Your goal: Copy each line of the material below that includes the string "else".
── Material for this exercise ──
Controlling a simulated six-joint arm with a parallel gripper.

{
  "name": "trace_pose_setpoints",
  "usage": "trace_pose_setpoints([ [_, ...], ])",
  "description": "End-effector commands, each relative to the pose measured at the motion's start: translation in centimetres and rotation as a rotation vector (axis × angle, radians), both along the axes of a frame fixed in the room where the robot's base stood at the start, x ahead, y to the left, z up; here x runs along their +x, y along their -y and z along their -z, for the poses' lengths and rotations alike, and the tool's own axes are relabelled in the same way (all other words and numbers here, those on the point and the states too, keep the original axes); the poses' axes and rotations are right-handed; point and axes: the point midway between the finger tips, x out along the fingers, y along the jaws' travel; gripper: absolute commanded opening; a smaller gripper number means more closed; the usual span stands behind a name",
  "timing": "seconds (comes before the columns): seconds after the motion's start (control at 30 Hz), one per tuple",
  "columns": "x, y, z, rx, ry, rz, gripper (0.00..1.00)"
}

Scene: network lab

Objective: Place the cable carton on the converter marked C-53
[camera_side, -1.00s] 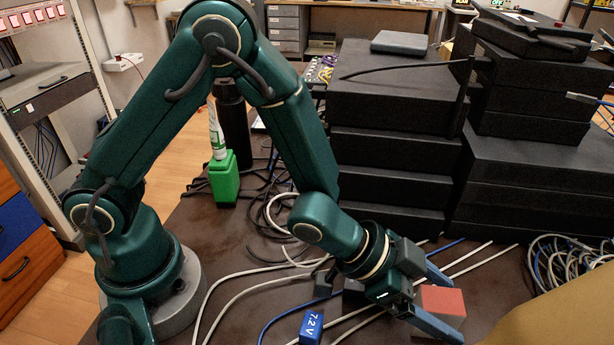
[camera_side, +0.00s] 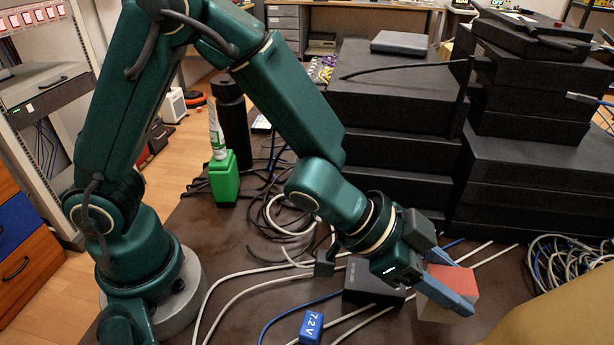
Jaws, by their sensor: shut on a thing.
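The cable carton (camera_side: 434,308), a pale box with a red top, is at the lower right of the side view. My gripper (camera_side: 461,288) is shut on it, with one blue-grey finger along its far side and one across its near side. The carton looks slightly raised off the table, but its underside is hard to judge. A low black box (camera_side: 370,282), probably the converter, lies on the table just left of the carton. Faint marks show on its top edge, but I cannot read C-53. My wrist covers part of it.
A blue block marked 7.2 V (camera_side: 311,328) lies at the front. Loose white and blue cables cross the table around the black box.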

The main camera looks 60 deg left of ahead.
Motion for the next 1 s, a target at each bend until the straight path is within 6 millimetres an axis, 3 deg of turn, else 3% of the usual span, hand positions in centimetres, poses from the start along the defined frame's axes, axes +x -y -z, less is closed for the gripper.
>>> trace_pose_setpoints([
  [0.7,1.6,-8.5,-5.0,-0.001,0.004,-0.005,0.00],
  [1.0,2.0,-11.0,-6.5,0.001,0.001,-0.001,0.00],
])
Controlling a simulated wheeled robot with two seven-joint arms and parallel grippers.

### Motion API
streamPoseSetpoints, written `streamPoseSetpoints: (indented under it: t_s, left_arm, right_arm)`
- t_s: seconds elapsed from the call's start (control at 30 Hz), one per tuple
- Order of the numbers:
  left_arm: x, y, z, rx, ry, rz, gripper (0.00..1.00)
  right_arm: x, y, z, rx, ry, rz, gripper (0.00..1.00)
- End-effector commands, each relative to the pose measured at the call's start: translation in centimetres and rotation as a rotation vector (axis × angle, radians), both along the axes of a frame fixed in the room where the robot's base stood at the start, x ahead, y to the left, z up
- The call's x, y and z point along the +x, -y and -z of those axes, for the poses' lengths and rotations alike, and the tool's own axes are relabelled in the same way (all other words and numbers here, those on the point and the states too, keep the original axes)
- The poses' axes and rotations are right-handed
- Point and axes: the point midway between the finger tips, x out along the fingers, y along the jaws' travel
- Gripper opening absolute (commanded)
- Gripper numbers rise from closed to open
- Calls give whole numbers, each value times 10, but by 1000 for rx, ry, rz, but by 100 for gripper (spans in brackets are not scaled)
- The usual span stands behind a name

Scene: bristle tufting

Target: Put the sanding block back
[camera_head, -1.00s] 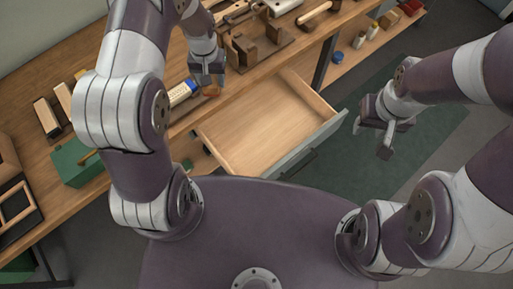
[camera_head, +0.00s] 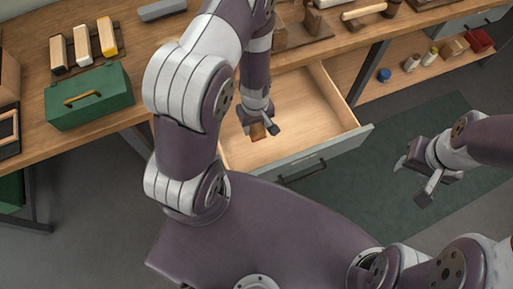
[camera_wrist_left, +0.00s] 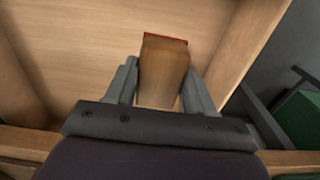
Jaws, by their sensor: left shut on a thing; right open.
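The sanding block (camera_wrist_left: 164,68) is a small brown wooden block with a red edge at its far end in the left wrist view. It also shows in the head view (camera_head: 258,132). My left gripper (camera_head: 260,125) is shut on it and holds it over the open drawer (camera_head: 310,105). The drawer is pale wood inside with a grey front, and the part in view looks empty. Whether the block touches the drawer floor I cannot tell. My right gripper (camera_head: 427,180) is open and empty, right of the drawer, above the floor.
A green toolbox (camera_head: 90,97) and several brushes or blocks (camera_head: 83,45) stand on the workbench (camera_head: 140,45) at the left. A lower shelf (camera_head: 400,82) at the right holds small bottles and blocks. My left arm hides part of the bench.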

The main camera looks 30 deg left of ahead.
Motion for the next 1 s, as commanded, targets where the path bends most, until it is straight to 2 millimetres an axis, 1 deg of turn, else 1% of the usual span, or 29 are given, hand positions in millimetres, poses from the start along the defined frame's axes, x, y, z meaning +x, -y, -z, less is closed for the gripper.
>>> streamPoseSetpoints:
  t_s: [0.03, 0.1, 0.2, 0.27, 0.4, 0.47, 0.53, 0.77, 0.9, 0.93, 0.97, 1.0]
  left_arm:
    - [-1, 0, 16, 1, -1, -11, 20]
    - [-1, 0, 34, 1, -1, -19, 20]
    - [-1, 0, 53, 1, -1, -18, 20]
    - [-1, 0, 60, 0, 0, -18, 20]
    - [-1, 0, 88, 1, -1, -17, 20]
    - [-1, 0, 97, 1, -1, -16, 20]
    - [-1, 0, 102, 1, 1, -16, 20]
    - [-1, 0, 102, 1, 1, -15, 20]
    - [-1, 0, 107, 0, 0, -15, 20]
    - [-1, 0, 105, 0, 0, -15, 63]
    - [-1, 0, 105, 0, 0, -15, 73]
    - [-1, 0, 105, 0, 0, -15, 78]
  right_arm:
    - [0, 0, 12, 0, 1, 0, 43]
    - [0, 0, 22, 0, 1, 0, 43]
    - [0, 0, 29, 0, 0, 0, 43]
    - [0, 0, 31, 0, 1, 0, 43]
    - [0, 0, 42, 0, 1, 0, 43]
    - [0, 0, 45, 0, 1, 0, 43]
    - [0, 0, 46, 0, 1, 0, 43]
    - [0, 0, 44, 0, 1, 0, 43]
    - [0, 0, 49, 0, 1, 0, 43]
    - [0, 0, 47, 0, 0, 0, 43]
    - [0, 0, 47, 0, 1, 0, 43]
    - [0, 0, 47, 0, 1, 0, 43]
───
Exercise output:
Motion for the next 1 s, a target at each bend until the straight path is within 6 millimetres an axis, 3 deg of turn, else 3% of the usual span, hand positions in centimetres, poses from the start along the defined frame's axes, axes +x -y -z, less is closed for the gripper.
Motion for the next 1 s, as commanded, targets where the path bends most, until it is straight to 2 millimetres an axis, 1 deg of turn, else 1% of the usual span, or 29 are given, hand positions in millimetres, poses from the start along the defined frame's axes, x, y, z meaning +x, -y, -z, less is closed for the gripper.

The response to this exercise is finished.